Kene took the wheel and sped our ski chariot toward Nelson, a ski town with all the perks—a brewery, organic food, and a dance club with an equal ratio of women to men. After ten days of skiing, reaching the parking lot that snowy afternoon was a relief. We packed away our skis with the many other snowriders in the lot. These planks that we heaved onto our vehicle had brought us to this new ski country. And if it weren’t for the many characters who owned a pair, we would have never found our way north of the border.
A Few Suggestions
We skied nine consecutive days in B.C. at six different locations, some with lift access, some without. Driving occurred at night, and we ate every meal in ski pants. We can only mention five areas, because the locals asked us to shut up. Besides, there are too many ski spots to not find your own.
Take 93 through Kalispell, and don’t fear traversing at Whitefish Mountain Resort. Stay in the cozy Kandahar (kandaharlodge.com), a ski-out/stumble-in lodge next to the lively Bierstube (skiwhitefish.com/dinelife.php). Remember your passport.
Stop in Fernie or find more ski opportunities northward. Farther up 93, there’s Banff and Lake Louise. Veer onto 95 to reach Kicking Horse. The drive time will stir your appetite, so dine and lounge at the Voodoo Café just before Golden. At Kicking Horse, we stayed in the Mountaineer Lodge (kickinghorsevacations.com).

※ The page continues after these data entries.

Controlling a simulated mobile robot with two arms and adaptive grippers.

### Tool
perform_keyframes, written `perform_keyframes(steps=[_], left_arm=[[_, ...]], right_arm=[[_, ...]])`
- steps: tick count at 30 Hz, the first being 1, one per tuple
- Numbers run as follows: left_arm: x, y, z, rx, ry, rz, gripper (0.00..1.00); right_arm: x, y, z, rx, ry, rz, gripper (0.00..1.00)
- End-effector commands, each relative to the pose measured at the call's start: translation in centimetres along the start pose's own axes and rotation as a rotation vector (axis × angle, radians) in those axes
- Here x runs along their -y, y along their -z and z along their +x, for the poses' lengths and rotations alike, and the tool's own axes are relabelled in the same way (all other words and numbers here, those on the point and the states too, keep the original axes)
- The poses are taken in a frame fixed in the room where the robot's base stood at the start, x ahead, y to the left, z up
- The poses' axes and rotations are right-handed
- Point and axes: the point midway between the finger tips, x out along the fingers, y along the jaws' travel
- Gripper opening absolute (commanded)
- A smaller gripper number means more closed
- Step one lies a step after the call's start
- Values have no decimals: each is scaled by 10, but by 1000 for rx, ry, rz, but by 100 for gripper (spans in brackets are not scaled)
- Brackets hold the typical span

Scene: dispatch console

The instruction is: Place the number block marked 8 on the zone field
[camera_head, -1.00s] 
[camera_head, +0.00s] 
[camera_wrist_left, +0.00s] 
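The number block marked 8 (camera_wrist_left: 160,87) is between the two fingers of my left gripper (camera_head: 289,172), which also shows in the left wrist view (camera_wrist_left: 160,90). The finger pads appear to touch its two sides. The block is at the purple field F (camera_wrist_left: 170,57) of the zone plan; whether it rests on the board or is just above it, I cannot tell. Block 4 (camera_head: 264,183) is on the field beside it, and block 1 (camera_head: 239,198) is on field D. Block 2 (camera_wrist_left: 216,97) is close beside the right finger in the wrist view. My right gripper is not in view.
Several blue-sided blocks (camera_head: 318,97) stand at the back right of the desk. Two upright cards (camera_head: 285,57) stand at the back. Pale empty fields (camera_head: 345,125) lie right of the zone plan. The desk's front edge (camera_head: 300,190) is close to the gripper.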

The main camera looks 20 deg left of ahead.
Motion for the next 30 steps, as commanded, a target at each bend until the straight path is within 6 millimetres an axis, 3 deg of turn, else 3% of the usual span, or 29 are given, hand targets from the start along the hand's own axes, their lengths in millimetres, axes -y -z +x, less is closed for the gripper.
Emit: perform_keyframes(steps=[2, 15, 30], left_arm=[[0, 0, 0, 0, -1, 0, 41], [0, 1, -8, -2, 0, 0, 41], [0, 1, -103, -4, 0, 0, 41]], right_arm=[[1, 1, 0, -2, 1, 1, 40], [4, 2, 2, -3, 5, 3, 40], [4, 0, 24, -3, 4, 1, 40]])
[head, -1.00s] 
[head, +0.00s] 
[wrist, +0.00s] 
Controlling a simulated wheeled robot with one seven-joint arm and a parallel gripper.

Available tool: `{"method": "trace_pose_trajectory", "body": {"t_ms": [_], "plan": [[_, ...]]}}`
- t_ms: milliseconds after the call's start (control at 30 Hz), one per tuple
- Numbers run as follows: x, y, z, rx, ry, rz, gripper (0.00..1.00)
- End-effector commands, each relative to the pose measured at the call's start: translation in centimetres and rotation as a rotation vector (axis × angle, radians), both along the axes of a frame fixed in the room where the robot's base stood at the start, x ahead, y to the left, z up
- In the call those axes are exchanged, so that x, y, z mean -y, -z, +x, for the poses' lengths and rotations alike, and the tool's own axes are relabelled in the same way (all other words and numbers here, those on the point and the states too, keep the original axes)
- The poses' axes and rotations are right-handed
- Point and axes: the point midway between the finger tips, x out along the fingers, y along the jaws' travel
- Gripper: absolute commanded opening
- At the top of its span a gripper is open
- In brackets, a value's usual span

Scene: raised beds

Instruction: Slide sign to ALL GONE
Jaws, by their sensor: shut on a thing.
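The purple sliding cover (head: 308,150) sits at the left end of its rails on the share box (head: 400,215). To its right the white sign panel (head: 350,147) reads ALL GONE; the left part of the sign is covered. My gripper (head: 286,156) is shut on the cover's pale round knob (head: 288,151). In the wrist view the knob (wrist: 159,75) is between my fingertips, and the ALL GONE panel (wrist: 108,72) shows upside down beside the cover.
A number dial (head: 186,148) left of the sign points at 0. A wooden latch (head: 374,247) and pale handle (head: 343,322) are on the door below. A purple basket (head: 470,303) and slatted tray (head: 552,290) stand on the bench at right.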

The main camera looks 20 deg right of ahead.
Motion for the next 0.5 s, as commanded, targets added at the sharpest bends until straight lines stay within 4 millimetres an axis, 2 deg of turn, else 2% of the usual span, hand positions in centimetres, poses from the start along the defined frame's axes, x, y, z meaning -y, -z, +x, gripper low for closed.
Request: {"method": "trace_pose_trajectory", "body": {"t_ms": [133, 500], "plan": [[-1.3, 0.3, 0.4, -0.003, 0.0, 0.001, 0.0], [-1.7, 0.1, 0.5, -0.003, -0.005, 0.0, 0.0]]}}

Head over Rogers Pass toward Revelstoke (britishcolumbia.com/regions/towns/?townid=3496). Revelstone Resort is massive, but represents only a sliver of the surrounding terrain. You could ski life twice and still not explore it all. Check the ferry ride schedule across Galena Bay (th.gov.bc.ca/marine/ferry_schedules.htm). Hit Ainsworth Hot Springs (hotnaturally.com) before Nelson to recoup. You’ll need energy to dance at Spirits, play billiards in Mike’s Pub (humehotel.com), and explore Whitewater Resort. Remember, the towns are small and far apart. Keep the tank full.